__Goal__
Gather all lines with the word "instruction" in them.

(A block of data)
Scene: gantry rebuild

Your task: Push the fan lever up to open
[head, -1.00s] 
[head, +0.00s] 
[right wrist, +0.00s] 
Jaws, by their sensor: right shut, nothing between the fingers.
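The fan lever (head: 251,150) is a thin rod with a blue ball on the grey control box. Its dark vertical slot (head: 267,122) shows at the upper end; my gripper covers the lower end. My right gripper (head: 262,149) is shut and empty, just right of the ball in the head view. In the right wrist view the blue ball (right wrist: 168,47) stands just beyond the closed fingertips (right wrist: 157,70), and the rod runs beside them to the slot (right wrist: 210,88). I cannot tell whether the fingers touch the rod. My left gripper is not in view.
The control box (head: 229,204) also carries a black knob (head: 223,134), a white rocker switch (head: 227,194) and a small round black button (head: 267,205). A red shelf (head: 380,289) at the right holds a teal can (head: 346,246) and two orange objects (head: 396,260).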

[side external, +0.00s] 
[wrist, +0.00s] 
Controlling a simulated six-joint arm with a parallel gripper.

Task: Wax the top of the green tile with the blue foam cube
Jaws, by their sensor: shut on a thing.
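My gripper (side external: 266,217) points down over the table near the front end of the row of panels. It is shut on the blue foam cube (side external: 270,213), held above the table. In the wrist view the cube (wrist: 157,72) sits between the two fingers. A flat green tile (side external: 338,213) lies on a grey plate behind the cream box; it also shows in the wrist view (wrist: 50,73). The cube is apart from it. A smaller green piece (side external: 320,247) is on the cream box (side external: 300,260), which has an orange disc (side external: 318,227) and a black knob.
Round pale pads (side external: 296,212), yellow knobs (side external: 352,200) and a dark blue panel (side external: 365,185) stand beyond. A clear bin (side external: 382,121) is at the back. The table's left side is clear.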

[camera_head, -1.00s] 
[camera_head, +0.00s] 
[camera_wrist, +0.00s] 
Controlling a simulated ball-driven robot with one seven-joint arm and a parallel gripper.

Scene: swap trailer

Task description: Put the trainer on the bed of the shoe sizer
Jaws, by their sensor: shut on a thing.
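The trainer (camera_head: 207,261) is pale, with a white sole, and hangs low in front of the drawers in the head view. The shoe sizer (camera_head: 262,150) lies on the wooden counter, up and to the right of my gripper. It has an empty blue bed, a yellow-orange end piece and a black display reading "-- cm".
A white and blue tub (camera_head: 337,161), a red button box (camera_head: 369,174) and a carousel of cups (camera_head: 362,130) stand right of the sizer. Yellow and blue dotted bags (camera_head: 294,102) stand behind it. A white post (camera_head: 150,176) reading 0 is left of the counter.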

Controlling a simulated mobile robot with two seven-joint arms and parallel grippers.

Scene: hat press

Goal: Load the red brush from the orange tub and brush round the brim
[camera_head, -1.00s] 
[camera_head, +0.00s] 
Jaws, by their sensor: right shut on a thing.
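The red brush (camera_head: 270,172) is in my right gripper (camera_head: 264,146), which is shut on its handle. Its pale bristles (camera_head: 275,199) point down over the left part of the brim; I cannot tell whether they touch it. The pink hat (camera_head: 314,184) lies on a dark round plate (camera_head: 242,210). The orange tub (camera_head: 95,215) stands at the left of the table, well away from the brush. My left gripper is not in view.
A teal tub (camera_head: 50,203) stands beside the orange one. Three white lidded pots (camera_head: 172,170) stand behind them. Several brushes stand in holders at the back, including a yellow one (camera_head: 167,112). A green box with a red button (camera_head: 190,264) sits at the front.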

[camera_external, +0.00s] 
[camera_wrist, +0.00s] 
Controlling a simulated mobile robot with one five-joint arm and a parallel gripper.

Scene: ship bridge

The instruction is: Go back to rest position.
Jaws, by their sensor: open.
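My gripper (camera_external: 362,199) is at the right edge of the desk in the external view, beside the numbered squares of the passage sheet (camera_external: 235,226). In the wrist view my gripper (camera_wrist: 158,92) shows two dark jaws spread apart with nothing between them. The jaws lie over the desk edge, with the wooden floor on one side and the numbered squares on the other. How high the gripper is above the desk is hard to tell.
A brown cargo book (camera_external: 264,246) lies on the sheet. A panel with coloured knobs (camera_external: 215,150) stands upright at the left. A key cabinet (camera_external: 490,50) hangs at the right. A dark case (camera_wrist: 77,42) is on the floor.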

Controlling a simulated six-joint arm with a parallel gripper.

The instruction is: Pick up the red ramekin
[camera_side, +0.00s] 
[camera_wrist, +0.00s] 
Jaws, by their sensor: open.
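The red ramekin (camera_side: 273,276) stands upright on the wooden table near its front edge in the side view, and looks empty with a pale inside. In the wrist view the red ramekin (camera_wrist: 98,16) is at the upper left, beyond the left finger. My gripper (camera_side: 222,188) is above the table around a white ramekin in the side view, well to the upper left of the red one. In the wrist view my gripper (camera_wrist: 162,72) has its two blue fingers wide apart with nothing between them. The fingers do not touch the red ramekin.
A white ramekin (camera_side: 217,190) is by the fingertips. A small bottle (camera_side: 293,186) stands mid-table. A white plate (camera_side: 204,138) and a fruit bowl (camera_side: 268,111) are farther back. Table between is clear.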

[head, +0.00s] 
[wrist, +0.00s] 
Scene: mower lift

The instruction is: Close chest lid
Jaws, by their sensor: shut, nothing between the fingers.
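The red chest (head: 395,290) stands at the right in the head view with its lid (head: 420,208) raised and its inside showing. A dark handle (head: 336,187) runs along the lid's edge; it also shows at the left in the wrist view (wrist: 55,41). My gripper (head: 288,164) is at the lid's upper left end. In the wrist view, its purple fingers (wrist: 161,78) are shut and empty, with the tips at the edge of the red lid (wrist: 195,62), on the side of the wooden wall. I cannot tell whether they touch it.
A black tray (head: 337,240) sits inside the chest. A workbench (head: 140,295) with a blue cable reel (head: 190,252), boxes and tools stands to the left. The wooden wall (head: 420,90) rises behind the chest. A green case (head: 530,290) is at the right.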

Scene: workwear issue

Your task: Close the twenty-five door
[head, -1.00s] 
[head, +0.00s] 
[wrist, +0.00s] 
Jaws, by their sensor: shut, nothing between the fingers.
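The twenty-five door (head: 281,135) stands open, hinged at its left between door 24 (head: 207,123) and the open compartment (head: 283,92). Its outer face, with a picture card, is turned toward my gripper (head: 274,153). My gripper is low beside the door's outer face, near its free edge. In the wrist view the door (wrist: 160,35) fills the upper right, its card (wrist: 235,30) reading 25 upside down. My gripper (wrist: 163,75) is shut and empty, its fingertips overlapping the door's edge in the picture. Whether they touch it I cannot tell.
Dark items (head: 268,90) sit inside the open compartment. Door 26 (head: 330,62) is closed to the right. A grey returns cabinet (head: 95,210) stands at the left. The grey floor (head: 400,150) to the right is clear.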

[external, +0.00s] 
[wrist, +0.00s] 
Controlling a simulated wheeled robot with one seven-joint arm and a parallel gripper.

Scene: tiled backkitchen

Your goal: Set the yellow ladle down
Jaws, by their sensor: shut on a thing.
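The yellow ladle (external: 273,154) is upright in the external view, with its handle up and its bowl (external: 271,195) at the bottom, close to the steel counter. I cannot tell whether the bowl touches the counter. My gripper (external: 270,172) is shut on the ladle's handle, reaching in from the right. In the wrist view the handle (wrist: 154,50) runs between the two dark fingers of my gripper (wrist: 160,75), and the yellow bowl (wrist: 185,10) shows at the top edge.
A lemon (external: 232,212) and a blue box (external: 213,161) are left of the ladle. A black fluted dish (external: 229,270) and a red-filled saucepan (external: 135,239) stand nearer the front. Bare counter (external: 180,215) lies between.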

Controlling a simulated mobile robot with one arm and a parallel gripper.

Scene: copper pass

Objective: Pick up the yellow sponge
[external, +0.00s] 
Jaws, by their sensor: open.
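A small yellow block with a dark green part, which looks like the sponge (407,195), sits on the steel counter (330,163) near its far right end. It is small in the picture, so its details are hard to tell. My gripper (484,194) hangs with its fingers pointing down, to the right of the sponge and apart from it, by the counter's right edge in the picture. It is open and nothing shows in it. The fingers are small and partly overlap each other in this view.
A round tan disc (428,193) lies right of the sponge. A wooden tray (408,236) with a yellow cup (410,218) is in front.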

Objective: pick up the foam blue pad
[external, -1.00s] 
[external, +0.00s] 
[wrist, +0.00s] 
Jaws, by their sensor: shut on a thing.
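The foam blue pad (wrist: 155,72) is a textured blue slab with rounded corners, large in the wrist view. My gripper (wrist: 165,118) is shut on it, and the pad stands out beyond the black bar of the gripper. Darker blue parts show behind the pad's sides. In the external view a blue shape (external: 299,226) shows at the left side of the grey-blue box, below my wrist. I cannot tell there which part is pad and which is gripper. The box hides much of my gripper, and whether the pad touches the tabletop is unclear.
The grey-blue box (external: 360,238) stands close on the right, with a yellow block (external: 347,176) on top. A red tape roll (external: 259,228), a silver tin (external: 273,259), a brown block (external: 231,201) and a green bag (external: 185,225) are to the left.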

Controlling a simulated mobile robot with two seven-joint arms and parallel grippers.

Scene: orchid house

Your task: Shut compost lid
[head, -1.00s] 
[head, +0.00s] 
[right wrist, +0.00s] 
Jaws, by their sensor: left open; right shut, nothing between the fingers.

__Correct output__
The instruction is: Go back to rest position.
The instruction is: Pick up the red ramekin
The instruction is: Close chest lid

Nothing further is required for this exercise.